- Stored records:
## start

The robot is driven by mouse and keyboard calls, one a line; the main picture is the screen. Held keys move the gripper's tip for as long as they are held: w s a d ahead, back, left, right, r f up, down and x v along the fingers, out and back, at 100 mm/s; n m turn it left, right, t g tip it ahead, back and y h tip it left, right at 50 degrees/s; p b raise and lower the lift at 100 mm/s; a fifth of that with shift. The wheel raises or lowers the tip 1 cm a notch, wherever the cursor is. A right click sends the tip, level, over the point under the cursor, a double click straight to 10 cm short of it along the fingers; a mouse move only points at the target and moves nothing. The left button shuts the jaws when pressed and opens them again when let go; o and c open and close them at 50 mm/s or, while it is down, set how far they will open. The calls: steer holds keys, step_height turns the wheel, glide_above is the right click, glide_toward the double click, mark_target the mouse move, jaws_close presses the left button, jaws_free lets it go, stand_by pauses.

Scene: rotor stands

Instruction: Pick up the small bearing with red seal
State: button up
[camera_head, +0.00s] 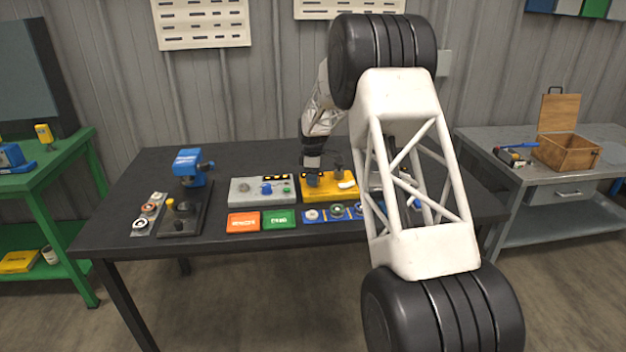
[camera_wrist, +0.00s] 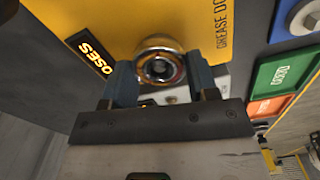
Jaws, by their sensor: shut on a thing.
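The small bearing (camera_wrist: 161,66) shows in the wrist view as a shiny metal ring with a thin red ring inside it and a dark centre. My gripper (camera_wrist: 160,78) has its two blue-grey fingers on either side of the bearing and is shut on it. In the head view my gripper (camera_head: 313,179) is low over the left end of the yellow block (camera_head: 345,196), and the bearing cannot be made out there. The yellow block (camera_wrist: 190,20) lies behind the bearing in the wrist view. I cannot tell whether the bearing touches it.
A grey block (camera_head: 245,198) stands left of the yellow one. Orange (camera_head: 243,222) and green (camera_head: 280,219) labelled pieces and a blue tray (camera_head: 322,220) with round parts lie in front. A blue vise (camera_head: 190,165) stands further left. My arm hides the table's right part.

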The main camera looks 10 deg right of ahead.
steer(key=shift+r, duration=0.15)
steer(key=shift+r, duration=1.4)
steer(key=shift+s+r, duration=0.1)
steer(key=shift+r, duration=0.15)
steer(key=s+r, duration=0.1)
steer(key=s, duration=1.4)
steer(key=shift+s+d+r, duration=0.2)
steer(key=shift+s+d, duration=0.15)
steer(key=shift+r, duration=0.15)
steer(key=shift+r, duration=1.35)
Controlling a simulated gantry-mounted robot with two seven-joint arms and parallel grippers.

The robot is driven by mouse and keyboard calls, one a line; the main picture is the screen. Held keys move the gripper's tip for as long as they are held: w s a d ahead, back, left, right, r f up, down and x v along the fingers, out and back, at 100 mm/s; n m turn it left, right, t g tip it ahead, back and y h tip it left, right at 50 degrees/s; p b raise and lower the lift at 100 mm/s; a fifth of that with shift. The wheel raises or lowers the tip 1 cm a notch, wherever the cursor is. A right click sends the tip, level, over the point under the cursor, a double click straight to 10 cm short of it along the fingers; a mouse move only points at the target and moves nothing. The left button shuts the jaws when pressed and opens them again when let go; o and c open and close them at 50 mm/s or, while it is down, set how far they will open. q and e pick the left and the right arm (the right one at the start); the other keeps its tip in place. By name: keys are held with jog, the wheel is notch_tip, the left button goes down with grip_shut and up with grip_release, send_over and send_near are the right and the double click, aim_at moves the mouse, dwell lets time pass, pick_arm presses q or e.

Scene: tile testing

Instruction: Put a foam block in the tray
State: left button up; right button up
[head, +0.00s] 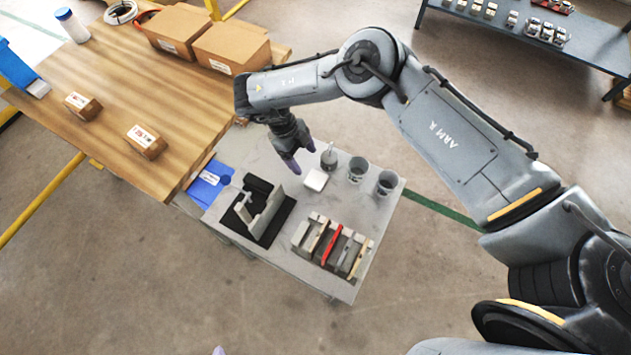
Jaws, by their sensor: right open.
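A small white block (316,180), which looks like the foam block, lies on the grey table (232,163). My right gripper (301,157) is open and empty, pointing down just above and to the upper left of the white block, apart from it. Several grey, red and tan slabs (333,245) stand in a row at the table's front; any tray under them is hard to make out. A blue flat item (208,186) with a white label lies at the table's left edge; I cannot tell if it is a tray. Only a purplish tip of my left gripper (218,350) shows at the bottom edge.
A grey upright fixture (262,213) stands on a black base left of the slabs. A small pot (328,158) and two grey cups (357,170) (386,183) stand right of the white block. A wooden table (185,110) with cardboard boxes (231,48) adjoins at the upper left.

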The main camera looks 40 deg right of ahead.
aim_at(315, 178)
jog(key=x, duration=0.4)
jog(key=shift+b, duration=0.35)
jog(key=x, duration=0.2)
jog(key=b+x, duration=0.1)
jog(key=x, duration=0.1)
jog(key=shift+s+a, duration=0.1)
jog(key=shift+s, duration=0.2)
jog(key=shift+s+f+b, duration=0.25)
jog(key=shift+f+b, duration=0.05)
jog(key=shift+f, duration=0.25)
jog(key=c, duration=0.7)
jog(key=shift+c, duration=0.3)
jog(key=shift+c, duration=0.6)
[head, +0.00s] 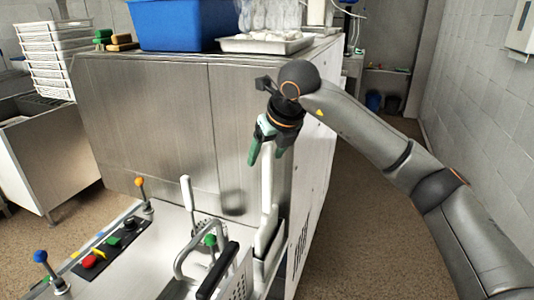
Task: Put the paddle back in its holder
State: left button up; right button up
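A white paddle (266,197) stands nearly upright with its narrow end up. Its wide lower part sits in or against a pale metal holder (270,262) at the right edge of the machine top. My right gripper (266,158), with green fingers, points down at the paddle's upper end. Its fingers are spread, one on each side of the handle, with visible gaps, so it looks open. Whether a finger touches the paddle I cannot tell. The paddle's lowest part is hidden inside the holder. My left gripper is out of view.
A perforated basket with a black handle (217,270) and a curved metal bar (188,247) stand left of the holder. Another white upright piece (188,200) and a control panel (110,243) with knobs lie further left. A steel cabinet (140,120) carries a blue bin (183,25).

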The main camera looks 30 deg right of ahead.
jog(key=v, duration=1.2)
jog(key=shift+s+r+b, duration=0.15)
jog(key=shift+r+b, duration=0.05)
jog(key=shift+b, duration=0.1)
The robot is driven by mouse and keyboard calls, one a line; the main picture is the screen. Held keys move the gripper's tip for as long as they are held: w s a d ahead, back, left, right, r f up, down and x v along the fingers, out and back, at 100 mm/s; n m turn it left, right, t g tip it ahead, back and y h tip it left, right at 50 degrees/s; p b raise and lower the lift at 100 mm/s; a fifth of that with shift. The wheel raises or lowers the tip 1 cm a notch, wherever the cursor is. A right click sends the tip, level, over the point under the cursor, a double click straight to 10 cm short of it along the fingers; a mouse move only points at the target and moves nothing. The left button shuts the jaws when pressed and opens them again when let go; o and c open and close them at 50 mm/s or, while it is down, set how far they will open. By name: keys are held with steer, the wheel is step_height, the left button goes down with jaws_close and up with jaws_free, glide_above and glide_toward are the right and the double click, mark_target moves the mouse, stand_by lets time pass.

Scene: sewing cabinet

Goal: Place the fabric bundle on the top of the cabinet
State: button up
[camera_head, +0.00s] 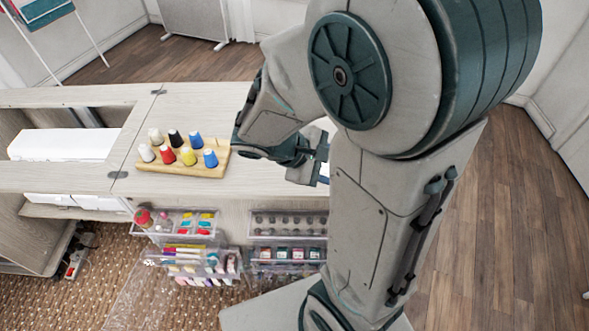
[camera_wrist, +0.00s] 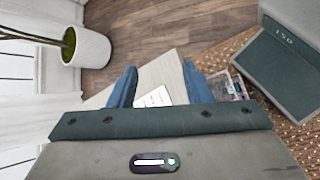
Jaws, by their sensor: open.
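The cabinet top (camera_head: 245,183) is a pale wood surface; it also shows in the wrist view (camera_wrist: 165,72). My gripper (camera_head: 312,160) is over the right part of this top in the head view, partly hidden by my arm. In the wrist view its two bluish fingers (camera_wrist: 160,80) are apart, with the cabinet top beyond them. A small white item with dark marks (camera_wrist: 153,98) shows between the fingers; I cannot tell what it is. I cannot clearly make out the fabric bundle in either view; my arm hides part of the cabinet top.
A wooden rack (camera_head: 185,165) of colored thread spools stands on the top. Clear trays (camera_head: 195,260) of sewing supplies hang on the cabinet's front. A white machine-like block (camera_head: 62,145) sits in the left recess. A potted plant (camera_wrist: 87,47) stands on the floor.

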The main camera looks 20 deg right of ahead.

## end

- Objective: Omit the pictures and output all of the other material exactly.

- Final result:
The robot is driven by mouse and keyboard calls, one a line; the main picture is the screen. Held keys move the gripper's tip for as long as they are held: w s a d ahead, back, left, right, r f up, down and x v along the fingers, out and back, at 100 mm/s; n m turn it left, right, t g tip it ahead, back and y h tip it left, right at 50 degrees/s; p b raise and lower the lift at 100 mm/s; a fifth of that with shift. The wheel raises or lowers the tip 1 cm a notch, wherever the cursor is. A right click sends the tip, level, over the point under the cursor, a double click straight to 10 cm short of it along the fingers; a mouse move only points at the target and moves nothing. The left button shuts the jaws when pressed and opens them again when let go; o and c open and close them at 50 mm/s or, while it is down, set how far they will open. The calls: steer holds keys, step_height turns the wheel, glide_above is the right click, glide_toward the double click, mark_target the mouse move, jaws_close presses the left button, jaws_free lets it go, stand_by pauses.

Scene: rotor stands

Instruction: Pick up the small bearing with red seal
State: button up
[camera_head, +0.00s] 
[camera_wrist, +0.00s] 
Jaws, by their sensor: shut on a thing.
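The small bearing (camera_wrist: 161,66) shows in the wrist view as a shiny metal ring with a thin red ring inside it and a dark centre. My gripper (camera_wrist: 160,78) has its two blue-grey fingers on either side of the bearing and is shut on it. In the head view my gripper (camera_head: 313,179) is low over the left end of the yellow block (camera_head: 345,196), and the bearing cannot be made out there. The yellow block (camera_wrist: 190,20) lies behind the bearing in the wrist view. I cannot tell whether the bearing touches it.
A grey block (camera_head: 245,198) stands left of the yellow one. Orange (camera_head: 243,222) and green (camera_head: 280,219) labelled pieces and a blue tray (camera_head: 322,220) with round parts lie in front. A blue vise (camera_head: 190,165) stands further left. My arm hides the table's right part.

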The main camera looks 10 deg right of ahead.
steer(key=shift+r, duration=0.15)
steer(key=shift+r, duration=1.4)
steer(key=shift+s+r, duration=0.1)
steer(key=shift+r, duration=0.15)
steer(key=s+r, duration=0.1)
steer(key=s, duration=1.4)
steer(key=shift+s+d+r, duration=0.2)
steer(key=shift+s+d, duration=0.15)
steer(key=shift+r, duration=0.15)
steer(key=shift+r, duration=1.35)
Controlling a simulated gantry-mounted robot with two seven-joint arms and parallel grippers.

The robot is driven by mouse and keyboard calls, one a line; the main picture is the screen. Held keys move the gripper's tip for as long as they are held: w s a d ahead, back, left, right, r f up, down and x v along the fingers, out and back, at 100 mm/s; n m turn it left, right, t g tip it ahead, back and y h tip it left, right at 50 degrees/s; p b raise and lower the lift at 100 mm/s; a fifth of that with shift. The wheel raises or lowers the tip 1 cm a notch, wherever the cursor is. A right click sends the tip, level, over the point under the cursor, a double click straight to 10 cm short of it along the fingers; a mouse move only points at the target and moves nothing. The left button shuts the jaws when pressed and opens them again when let go; o and c open and close them at 50 mm/s or, while it is down, set how far they will open. q and e pick the left and the right arm (the right one at the start); the other keeps its tip in place. By name: keys are held with jog, the wheel is notch_tip, the left button goes down with grip_shut and up with grip_release, send_over and send_near are the right and the double click, aim_at moves the mouse, dwell lets time pass, pick_arm presses q or e.

Scene: tile testing

Instruction: Put a foam block in the tray
State: left button up; right button up
[head, +0.00s] 
Jaws, by their sensor: right open.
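A small white block (316,180), which looks like the foam block, lies on the grey table (232,163). My right gripper (301,157) is open and empty, pointing down just above and to the upper left of the white block, apart from it. Several grey, red and tan slabs (333,245) stand in a row at the table's front; any tray under them is hard to make out. A blue flat item (208,186) with a white label lies at the table's left edge; I cannot tell if it is a tray. Only a purplish tip of my left gripper (218,350) shows at the bottom edge.
A grey upright fixture (262,213) stands on a black base left of the slabs. A small pot (328,158) and two grey cups (357,170) (386,183) stand right of the white block. A wooden table (185,110) with cardboard boxes (231,48) adjoins at the upper left.

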The main camera looks 40 deg right of ahead.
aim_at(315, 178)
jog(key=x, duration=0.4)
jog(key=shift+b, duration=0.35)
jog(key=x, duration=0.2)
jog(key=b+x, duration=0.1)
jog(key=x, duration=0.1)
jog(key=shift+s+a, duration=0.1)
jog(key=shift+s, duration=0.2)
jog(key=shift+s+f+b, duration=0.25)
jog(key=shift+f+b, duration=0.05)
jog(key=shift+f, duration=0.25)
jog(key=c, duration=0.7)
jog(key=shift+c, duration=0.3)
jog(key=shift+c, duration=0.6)
[head, +0.00s] 
Task: Put the paddle back in its holder
State: left button up; right button up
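A white paddle (266,197) stands nearly upright with its narrow end up. Its wide lower part sits in or against a pale metal holder (270,262) at the right edge of the machine top. My right gripper (266,158), with green fingers, points down at the paddle's upper end. Its fingers are spread, one on each side of the handle, with visible gaps, so it looks open. Whether a finger touches the paddle I cannot tell. The paddle's lowest part is hidden inside the holder. My left gripper is out of view.
A perforated basket with a black handle (217,270) and a curved metal bar (188,247) stand left of the holder. Another white upright piece (188,200) and a control panel (110,243) with knobs lie further left. A steel cabinet (140,120) carries a blue bin (183,25).

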The main camera looks 30 deg right of ahead.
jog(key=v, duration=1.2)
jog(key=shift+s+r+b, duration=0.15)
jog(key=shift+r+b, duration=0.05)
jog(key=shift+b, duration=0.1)
The robot is driven by mouse and keyboard calls, one a line; the main picture is the screen. Held keys move the gripper's tip for as long as they are held: w s a d ahead, back, left, right, r f up, down and x v along the fingers, out and back, at 100 mm/s; n m turn it left, right, t g tip it ahead, back and y h tip it left, right at 50 degrees/s; p b raise and lower the lift at 100 mm/s; a fifth of that with shift. The wheel raises or lowers the tip 1 cm a notch, wherever the cursor is. A right click sends the tip, level, over the point under the cursor, a double click straight to 10 cm short of it along the fingers; a mouse move only points at the target and moves nothing. The left button shuts the jaws when pressed and opens them again when let go; o and c open and close them at 50 mm/s or, while it is down, set how far they will open. By name: keys are held with steer, the wheel is step_height, the left button goes down with jaws_close and up with jaws_free, glide_above and glide_toward are the right and the double click, mark_target moves the mouse, stand_by lets time pass.

Scene: sewing cabinet

Goal: Place the fabric bundle on the top of the cabinet
State: button up
[camera_head, +0.00s] 
[camera_wrist, +0.00s] 
Jaws, by their sensor: open.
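The cabinet top (camera_head: 245,183) is a pale wood surface; it also shows in the wrist view (camera_wrist: 165,72). My gripper (camera_head: 312,160) is over the right part of this top in the head view, partly hidden by my arm. In the wrist view its two bluish fingers (camera_wrist: 160,80) are apart, with the cabinet top beyond them. A small white item with dark marks (camera_wrist: 153,98) shows between the fingers; I cannot tell what it is. I cannot clearly make out the fabric bundle in either view; my arm hides part of the cabinet top.
A wooden rack (camera_head: 185,165) of colored thread spools stands on the top. Clear trays (camera_head: 195,260) of sewing supplies hang on the cabinet's front. A white machine-like block (camera_head: 62,145) sits in the left recess. A potted plant (camera_wrist: 87,47) stands on the floor.

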The main camera looks 20 deg right of ahead.

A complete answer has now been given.